Exercise objective: Answer with a single number: how many lines in the listing below include "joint"?

Records supplied:
***
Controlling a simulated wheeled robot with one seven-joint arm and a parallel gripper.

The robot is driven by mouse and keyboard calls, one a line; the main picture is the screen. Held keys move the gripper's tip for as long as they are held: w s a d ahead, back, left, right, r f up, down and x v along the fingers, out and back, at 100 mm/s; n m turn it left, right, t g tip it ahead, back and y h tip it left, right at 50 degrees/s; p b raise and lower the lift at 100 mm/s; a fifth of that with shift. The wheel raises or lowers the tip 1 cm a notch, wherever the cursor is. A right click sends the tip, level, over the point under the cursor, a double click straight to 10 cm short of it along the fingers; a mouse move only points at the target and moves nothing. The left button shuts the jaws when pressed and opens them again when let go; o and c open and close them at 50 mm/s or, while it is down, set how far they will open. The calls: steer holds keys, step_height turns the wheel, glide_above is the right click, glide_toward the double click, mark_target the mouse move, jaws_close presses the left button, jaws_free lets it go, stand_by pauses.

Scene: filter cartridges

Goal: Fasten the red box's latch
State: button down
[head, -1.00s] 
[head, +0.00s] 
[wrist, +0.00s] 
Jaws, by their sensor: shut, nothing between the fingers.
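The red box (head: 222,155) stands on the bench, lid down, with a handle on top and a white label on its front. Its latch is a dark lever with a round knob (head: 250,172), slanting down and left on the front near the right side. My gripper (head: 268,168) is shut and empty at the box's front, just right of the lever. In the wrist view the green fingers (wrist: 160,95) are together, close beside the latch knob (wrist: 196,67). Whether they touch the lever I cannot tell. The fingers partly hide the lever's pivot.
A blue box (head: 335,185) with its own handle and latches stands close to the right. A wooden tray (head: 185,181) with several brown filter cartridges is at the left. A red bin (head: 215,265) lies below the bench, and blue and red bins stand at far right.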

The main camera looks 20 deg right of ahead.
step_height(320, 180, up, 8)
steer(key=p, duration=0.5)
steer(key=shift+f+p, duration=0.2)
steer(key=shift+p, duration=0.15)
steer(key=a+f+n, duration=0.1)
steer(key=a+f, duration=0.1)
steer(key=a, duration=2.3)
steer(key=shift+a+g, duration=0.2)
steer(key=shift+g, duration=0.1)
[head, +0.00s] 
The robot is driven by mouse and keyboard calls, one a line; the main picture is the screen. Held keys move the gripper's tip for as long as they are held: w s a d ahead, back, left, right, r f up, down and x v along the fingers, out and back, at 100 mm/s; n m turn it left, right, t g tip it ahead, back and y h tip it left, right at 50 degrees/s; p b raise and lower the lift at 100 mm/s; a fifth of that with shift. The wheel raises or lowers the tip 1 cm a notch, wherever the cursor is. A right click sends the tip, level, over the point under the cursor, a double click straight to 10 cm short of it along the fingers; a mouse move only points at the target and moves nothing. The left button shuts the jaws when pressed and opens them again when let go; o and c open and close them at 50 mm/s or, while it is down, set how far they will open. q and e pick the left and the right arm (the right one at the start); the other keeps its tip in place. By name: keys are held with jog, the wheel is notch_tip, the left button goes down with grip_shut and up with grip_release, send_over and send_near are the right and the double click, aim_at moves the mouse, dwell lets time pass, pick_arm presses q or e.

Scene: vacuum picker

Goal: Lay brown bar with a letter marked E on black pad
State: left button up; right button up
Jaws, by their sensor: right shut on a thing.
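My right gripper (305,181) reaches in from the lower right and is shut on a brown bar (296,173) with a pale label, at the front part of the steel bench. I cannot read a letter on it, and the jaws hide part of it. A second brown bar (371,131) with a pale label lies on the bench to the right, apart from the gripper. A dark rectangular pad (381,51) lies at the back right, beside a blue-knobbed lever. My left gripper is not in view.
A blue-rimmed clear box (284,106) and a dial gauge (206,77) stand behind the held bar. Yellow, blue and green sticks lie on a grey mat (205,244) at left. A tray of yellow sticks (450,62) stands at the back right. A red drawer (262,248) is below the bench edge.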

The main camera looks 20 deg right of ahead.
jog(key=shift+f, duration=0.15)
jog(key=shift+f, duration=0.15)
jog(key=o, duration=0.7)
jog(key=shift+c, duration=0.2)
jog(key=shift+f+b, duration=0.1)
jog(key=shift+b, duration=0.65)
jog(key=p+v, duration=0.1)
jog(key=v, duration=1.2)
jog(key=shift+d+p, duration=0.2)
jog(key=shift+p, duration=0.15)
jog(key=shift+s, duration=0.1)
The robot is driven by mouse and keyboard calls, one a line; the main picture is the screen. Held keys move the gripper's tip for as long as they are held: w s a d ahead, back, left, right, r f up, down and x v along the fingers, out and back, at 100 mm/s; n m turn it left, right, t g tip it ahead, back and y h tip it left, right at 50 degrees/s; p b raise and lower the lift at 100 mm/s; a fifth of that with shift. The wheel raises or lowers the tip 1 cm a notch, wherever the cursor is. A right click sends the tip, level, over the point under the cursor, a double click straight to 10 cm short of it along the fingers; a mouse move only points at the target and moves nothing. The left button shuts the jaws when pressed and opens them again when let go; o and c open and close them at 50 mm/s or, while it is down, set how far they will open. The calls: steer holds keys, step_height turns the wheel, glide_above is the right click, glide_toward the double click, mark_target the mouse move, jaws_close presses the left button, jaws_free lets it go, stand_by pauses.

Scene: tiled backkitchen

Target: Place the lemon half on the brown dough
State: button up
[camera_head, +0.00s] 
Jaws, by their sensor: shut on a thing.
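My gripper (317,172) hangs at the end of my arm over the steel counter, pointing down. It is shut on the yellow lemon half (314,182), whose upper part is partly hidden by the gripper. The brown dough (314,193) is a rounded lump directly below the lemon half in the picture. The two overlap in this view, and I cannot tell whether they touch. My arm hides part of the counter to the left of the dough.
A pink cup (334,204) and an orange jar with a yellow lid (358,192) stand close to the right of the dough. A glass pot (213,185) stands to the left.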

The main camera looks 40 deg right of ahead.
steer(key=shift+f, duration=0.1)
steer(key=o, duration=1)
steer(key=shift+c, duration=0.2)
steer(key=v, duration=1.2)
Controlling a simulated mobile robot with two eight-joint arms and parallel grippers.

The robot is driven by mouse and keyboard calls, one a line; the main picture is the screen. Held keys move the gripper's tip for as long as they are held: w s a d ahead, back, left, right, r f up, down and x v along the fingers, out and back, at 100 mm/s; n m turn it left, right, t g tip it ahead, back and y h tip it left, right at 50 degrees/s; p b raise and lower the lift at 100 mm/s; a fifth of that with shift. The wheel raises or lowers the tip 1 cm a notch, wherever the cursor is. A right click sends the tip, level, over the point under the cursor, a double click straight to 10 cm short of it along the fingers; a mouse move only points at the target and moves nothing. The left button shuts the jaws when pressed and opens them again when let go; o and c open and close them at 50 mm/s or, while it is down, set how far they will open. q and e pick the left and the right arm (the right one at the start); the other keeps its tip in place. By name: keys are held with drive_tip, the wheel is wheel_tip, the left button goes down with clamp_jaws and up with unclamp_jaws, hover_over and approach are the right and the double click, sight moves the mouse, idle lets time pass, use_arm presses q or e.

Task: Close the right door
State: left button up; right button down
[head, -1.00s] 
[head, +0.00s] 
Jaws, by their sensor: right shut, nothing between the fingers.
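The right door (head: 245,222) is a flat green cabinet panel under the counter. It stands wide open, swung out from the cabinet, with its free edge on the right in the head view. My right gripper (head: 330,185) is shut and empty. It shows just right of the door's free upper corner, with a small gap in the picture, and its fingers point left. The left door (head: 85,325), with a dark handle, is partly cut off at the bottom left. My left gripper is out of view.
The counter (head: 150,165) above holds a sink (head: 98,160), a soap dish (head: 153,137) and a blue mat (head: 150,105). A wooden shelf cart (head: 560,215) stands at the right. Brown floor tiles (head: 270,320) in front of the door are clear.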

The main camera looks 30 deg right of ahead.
***
Finished answer: 2